An epilogue to the exhibition evokes the transformation of the Louvre into a universal museum in the 19th century, with the discovery of periods of history and peoples that were not familiar in Europe at the time. A highlight is the Barberini vase, a copper work masterpiece executed for an Ayyubid prince who reigned in Aleppo between 1239 and 1260. This section aims to inspire visitors to reflect upon what a universal museum is, and the parallels between Musée du Louvre and Louvre Abu Dhabi.

During the 18th century, the French Crown owned the largest art collection in Europe. It became clear that the Louvre, dedicated to the arts, was the ideal location for a museum that would give an opportunity for everyone to study and view the royal collections.

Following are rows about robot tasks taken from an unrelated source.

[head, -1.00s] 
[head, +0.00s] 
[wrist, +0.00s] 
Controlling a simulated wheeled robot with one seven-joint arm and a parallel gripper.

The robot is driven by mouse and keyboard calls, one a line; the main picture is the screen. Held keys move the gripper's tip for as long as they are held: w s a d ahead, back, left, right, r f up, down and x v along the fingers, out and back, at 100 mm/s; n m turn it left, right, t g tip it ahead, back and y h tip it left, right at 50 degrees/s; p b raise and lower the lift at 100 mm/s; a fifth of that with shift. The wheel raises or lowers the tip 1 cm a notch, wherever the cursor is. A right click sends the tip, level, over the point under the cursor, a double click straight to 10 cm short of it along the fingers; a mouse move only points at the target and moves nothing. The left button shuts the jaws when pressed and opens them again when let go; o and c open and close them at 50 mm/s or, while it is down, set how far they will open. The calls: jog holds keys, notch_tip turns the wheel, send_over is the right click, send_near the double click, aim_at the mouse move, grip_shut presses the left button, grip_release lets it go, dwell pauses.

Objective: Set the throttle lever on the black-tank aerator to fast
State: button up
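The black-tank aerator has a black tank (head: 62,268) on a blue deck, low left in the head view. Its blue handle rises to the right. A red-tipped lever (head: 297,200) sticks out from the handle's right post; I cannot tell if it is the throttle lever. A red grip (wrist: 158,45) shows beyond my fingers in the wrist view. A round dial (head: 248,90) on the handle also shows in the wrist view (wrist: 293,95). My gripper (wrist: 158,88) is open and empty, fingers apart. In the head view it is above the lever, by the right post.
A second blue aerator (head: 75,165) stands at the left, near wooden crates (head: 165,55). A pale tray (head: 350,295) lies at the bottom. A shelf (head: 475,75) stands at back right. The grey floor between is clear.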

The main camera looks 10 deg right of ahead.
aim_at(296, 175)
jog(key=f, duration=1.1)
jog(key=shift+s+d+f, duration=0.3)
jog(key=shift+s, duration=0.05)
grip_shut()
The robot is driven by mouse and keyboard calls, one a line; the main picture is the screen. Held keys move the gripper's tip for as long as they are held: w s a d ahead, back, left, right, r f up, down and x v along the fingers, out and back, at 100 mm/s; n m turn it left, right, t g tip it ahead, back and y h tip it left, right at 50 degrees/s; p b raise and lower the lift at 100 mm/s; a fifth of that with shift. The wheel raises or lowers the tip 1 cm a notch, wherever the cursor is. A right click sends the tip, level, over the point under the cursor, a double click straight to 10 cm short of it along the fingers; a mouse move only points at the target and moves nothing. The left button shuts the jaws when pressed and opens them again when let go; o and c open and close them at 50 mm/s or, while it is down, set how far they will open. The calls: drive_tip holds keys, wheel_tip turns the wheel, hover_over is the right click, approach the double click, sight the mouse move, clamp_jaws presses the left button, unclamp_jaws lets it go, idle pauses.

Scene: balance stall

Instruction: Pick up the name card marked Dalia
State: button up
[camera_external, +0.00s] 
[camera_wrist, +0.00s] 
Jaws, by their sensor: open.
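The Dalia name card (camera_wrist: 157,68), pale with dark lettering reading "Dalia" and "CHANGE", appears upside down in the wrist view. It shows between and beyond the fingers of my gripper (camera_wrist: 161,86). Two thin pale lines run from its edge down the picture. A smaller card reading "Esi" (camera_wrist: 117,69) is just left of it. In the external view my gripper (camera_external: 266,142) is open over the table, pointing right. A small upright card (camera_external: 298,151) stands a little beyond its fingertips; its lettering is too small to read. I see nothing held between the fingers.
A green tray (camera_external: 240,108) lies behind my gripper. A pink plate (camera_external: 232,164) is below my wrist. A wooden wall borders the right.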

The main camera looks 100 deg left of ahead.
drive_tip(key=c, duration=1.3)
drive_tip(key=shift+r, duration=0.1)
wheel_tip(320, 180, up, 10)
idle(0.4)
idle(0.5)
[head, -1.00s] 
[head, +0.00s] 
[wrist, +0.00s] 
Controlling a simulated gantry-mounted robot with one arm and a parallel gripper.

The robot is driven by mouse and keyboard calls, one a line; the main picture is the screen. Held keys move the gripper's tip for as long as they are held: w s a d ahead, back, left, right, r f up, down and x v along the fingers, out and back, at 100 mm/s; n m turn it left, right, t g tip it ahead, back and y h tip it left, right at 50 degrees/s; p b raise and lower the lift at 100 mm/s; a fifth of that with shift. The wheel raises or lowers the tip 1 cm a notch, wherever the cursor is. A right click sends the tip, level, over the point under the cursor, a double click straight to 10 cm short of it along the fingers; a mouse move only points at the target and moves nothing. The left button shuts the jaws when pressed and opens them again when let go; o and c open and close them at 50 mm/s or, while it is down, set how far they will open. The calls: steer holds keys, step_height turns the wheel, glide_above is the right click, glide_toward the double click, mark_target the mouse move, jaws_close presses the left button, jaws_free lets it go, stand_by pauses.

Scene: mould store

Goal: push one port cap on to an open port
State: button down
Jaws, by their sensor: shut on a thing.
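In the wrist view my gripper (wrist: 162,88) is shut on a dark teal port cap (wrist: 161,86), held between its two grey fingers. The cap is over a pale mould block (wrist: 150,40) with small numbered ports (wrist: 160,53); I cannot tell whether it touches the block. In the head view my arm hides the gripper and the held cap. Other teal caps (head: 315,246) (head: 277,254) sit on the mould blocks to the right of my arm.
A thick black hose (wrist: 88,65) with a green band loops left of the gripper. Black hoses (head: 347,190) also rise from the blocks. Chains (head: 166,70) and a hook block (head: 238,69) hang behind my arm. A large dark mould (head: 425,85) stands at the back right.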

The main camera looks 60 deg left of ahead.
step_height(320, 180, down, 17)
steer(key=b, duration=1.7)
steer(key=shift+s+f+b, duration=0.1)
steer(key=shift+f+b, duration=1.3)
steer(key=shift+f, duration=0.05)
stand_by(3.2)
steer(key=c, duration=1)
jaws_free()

The exhibition concludes with the acquisitions and commissions made under Louis XVI for this future museum, which would finally open during the French Revolution, in 1793. There are also a Japanese porcelain vase and cover decorated in the Kakiemon style (c 1770) and a sculpture of Montesquieu by Clodion, part of the Great Men of France series.

The exhibition’s scenography ingeniously recreates the outdoor lighting of the gardens at Versailles and the lavishness of the château’s apartments, bringing to life the hustle and bustle of the artists’ studios within the Louvre, the crowded fashion in which paintings were hung for the Salons, and the eclecticism of the Musée du Louvre’s collections in the nineteenth century. Short immersive films enhance the experience.